* SHORT PROBLEM *
Would you print the records below from the first line through the line containing "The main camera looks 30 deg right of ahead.", skipping the pictures?

++++++++

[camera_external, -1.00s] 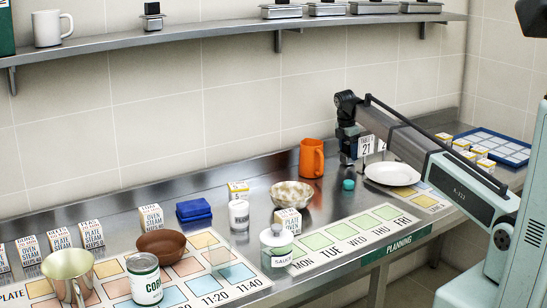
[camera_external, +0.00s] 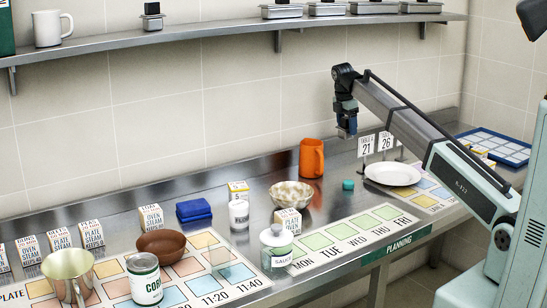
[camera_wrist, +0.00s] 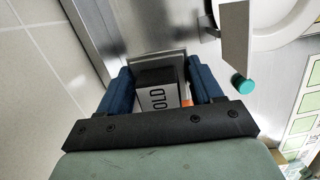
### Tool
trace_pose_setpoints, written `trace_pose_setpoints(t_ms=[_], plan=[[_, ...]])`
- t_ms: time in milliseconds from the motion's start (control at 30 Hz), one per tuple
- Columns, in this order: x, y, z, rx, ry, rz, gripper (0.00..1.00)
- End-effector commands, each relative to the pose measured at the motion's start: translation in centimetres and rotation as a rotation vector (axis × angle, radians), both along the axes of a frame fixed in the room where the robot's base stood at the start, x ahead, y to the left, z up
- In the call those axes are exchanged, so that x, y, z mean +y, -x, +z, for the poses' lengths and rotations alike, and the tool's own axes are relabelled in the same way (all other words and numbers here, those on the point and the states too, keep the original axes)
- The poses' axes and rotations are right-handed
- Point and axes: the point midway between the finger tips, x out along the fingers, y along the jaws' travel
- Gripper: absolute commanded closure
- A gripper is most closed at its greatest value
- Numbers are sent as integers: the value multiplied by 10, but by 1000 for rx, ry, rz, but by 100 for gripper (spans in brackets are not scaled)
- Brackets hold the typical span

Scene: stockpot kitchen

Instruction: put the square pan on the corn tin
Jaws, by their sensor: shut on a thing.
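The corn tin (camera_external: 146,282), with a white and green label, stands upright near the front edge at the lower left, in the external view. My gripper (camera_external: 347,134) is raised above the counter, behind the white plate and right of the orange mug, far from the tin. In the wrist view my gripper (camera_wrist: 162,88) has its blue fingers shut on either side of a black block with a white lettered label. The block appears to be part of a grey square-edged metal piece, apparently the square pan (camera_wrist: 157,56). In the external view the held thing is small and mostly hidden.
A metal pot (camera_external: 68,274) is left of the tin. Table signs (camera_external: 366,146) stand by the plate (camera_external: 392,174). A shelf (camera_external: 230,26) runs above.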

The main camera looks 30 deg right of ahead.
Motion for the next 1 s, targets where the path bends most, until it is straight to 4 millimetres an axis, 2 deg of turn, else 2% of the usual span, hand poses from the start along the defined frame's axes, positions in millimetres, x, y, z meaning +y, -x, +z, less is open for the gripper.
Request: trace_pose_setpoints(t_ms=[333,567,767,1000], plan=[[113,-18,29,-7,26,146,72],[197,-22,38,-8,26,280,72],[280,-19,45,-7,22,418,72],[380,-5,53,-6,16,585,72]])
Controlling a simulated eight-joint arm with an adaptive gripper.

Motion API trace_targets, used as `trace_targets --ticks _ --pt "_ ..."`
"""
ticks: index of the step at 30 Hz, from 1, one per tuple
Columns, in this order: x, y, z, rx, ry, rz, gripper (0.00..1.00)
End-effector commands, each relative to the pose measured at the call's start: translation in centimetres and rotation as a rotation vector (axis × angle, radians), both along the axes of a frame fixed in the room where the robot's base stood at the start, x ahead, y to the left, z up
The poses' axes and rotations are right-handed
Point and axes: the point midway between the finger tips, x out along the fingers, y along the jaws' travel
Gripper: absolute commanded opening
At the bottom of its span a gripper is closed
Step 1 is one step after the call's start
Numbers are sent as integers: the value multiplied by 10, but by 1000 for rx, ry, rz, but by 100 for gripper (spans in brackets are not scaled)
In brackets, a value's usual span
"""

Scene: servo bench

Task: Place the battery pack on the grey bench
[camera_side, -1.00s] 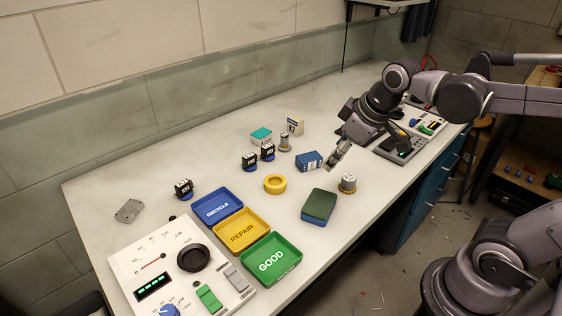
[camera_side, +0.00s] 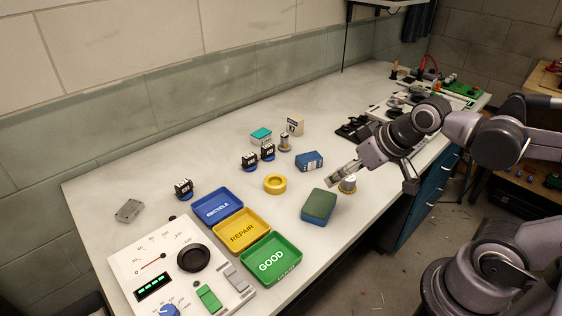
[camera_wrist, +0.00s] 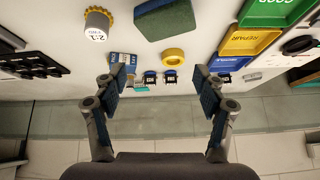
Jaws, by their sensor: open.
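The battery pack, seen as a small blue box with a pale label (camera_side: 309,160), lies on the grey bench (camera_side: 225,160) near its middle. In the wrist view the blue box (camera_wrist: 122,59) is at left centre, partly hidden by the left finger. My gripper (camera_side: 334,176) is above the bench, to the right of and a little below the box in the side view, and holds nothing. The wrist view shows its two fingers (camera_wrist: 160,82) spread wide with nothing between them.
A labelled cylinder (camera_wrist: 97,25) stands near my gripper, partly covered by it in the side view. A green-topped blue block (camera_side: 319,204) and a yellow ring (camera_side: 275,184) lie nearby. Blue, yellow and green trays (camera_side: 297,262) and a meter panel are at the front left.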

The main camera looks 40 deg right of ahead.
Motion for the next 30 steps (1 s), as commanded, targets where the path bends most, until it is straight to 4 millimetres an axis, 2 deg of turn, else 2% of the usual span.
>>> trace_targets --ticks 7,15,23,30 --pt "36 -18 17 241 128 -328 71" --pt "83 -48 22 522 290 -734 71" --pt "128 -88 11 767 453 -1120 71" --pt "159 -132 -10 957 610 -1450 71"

++++++++

* OUTPUT FOR THIS EXERCISE *
[camera_external, -1.00s] 
[camera_external, +0.00s] 
[camera_wrist, +0.00s] 
### Tool
trace_pose_setpoints, written `trace_pose_setpoints(t_ms=[_], plan=[[_, ...]])`
- t_ms: time in milliseconds from the motion's start (control at 30 Hz), one per tuple
- Columns, in this order: x, y, z, rx, ry, rz, gripper (0.00..1.00)
- End-effector commands, each relative to the pose measured at the motion's start: translation in centimetres and rotation as a rotation vector (axis × angle, radians), both along the axes of a frame fixed in the room where the robot's base stood at the start, x ahead, y to the left, z up
- In the call those axes are exchanged, so that x, y, z mean +y, -x, +z, for the poses' lengths and rotations alike, and the tool's own axes are relabelled in the same way (all other words and numbers here, those on the point and the states too, keep the original axes)
- The poses' axes and rotations are right-handed
- Point and axes: the point midway between the finger tips, x out along the fingers, y along the jaws' travel
- Gripper: absolute commanded closure
- A gripper is most closed at its greatest value
- Numbers are sent as integers: the value multiplied by 10, but by 1000 for rx, ry, rz, but by 100 for gripper (spans in brackets are not scaled)
- Brackets hold the typical span

Scene: stockpot kitchen

Instruction: put the square pan on the corn tin
Jaws, by their sensor: shut on a thing.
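The corn tin (camera_external: 146,282), with a white and green label, stands upright near the front edge at the lower left, in the external view. My gripper (camera_external: 347,134) is raised above the counter, behind the white plate and right of the orange mug, far from the tin. In the wrist view my gripper (camera_wrist: 162,88) has its blue fingers shut on either side of a black block with a white lettered label. The block appears to be part of a grey square-edged metal piece, apparently the square pan (camera_wrist: 157,56). In the external view the held thing is small and mostly hidden.
A metal pot (camera_external: 68,274) is left of the tin. Table signs (camera_external: 366,146) stand by the plate (camera_external: 392,174). A shelf (camera_external: 230,26) runs above.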

The main camera looks 30 deg right of ahead.

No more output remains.